隨後在360組局的互聯網安全大會,特意召開了一場以色列網路安全專場,周鴻禕當場表態要替以色列安全同行做背書;

同一時間段的SEED AWARD亞太賽區複選中,來自以色列的3D列印心臟、可生成胰島素的微型器官等項目成為整場的焦點……

這番景象多少讓人想起以色列總理內塔尼亞胡2017年訪華時的願景:「中國的能力、遠見與以色列的技術、創新可以很好地結合在一起。中國有製造與市場能力,以色列有先進的技術,中以合作是天作之合。」

以至於有人給出了這樣的預判:全球正在發生的新一輪產業革命中,亞洲已經逐漸從跟隨者成為領跑者,而中國和以色列就是代表著亞洲創新的雙子星。

01?

如果以20年的時間為尺度,著實應該為中國的創業者唱一曲讚歌,特別是互聯網行業的高歌猛進,已然走到了全球創新的最前沿,幾乎每個細分領域都可以看到中國玩家的身影,與號稱「第二矽谷」的以色列並稱,似乎也不過分。

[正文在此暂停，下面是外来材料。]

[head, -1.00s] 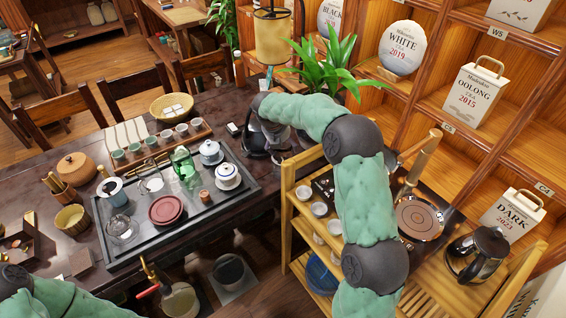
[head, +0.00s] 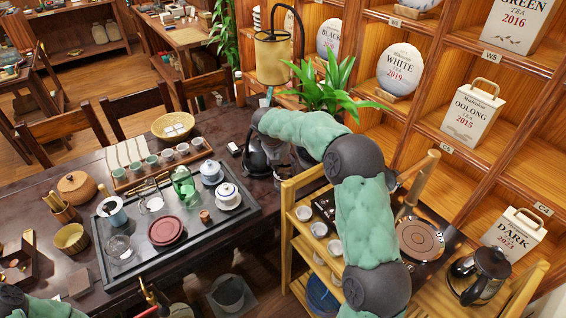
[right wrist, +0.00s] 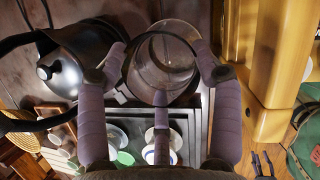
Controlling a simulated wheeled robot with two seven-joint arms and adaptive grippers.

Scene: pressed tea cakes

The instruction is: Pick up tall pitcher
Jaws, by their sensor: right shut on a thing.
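The tall pitcher (right wrist: 172,58) is a clear, round glass vessel in the right wrist view, seen from above with its mouth toward the camera. My right gripper (right wrist: 163,72) has its purple fingers around it, shut on its sides. In the head view my right gripper (head: 282,158) is at the table's right end, mostly covered by my arm. The pitcher is largely hidden there, and I cannot tell if its base touches the table.
A black kettle (right wrist: 68,62) stands close beside the pitcher. The tea tray (head: 131,273) with cups and lidded bowls lies to the left. A wooden cart (head: 288,215) is close on the right. A potted plant (head: 325,88) stands behind.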

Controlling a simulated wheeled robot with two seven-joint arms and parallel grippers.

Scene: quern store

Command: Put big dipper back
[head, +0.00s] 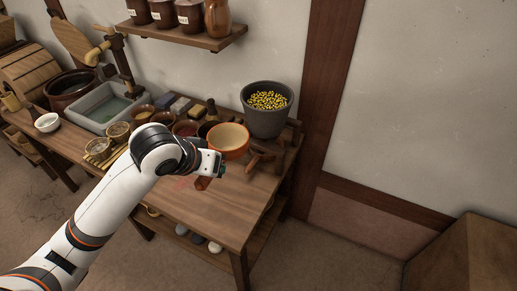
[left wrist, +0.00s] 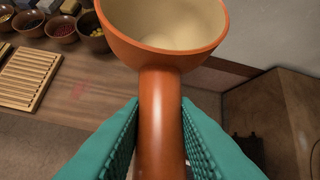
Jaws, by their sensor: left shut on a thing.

但過去20年里的「創新」也留下了諸多被詬病的地方,典型的特徵就是——模式創新始終是中國互聯網的主導力量,搜索、電商、社交、遊戲等莫不是如此。中國的互聯網人口從零開始增長到了8億的規模,巨大的流量紅利對追逐規模的模式創新有著前所未有的利好,學會收割流量,然後利用流量變現,可以說是所有巨頭、獨角獸的必修課。

可當流量紅利漸漸枯竭,模式創新存在的土壤越來越稀薄,技術創新也就成了為數不多的選擇。彼時人們才意識到,不應該將創業者的種種亂象囫圇歸咎於模式創新,本質上還是中國人「勢勝」思維的根深蒂固。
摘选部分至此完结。